Start of DATA PROVIDED
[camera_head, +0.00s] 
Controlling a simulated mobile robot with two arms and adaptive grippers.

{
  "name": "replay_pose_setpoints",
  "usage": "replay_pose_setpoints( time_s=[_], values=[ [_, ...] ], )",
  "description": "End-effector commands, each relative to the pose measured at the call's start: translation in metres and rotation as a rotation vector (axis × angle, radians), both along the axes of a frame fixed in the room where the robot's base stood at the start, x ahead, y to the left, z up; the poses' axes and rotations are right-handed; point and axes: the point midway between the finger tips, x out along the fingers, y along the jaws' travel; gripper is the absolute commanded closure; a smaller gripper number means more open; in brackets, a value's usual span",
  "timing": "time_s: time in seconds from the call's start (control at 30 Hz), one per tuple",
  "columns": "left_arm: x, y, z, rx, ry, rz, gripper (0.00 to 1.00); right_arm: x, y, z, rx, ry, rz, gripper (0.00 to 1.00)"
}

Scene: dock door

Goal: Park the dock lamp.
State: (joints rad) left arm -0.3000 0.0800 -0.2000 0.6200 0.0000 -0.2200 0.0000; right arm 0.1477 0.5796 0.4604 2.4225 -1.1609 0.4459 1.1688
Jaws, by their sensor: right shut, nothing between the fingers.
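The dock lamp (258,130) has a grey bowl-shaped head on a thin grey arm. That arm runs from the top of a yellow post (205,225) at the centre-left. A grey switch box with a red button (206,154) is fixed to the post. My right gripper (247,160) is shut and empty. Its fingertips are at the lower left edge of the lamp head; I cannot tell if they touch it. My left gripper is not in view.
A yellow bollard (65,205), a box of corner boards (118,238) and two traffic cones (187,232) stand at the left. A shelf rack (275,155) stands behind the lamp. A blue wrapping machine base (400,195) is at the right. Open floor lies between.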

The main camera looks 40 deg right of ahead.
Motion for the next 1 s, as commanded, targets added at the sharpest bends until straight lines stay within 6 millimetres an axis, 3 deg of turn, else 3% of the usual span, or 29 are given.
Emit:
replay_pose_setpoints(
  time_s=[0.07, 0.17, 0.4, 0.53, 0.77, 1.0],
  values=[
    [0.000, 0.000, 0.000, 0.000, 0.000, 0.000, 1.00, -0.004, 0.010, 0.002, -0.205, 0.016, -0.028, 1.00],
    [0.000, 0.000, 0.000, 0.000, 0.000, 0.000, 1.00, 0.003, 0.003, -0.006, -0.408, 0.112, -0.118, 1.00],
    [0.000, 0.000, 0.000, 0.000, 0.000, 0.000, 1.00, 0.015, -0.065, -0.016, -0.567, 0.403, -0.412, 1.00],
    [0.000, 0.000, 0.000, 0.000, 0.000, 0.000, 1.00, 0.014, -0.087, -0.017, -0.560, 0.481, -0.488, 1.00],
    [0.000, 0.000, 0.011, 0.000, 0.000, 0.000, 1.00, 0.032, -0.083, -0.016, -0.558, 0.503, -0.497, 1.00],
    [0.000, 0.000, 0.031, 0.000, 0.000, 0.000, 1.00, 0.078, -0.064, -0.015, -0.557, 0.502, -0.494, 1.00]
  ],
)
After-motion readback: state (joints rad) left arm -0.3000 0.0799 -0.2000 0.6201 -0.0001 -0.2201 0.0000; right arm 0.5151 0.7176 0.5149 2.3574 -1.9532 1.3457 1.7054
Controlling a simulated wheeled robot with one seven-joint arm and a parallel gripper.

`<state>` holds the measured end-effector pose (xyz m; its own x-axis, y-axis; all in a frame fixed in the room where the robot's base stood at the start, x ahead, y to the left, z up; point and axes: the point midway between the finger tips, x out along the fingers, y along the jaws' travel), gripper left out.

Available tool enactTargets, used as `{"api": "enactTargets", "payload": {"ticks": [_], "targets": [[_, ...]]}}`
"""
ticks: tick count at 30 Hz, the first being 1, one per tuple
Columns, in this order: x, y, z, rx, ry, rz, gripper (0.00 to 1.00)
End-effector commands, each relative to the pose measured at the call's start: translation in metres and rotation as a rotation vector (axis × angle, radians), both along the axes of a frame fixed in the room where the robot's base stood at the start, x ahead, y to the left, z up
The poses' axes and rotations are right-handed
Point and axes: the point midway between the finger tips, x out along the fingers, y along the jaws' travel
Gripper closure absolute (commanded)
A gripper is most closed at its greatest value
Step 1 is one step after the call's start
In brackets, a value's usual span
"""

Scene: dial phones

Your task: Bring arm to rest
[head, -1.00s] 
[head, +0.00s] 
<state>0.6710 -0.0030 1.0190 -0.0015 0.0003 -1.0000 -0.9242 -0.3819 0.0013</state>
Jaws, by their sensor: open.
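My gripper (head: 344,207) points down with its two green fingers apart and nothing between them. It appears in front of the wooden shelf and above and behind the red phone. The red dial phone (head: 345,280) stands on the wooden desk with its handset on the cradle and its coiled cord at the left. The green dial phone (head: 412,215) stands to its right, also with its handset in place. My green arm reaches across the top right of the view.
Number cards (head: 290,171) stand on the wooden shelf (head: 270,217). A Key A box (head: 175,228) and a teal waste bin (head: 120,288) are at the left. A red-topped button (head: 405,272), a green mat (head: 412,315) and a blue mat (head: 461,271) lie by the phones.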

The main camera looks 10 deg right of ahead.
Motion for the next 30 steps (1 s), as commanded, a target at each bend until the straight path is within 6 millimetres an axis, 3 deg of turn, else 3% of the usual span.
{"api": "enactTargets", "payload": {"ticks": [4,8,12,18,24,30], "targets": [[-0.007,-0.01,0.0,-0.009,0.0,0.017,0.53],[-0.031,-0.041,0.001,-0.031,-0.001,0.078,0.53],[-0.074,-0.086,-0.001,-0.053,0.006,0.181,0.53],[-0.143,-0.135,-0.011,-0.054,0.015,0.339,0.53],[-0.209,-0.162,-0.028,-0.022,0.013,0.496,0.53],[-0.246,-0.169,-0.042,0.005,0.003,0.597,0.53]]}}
End of DATA PROVIDED
- _YOUR INSTRUCTIONS_: Give the number of lines in the listing above that hold the string "poses", with nothing else.

- _COMPLETE OUTPUT_: 2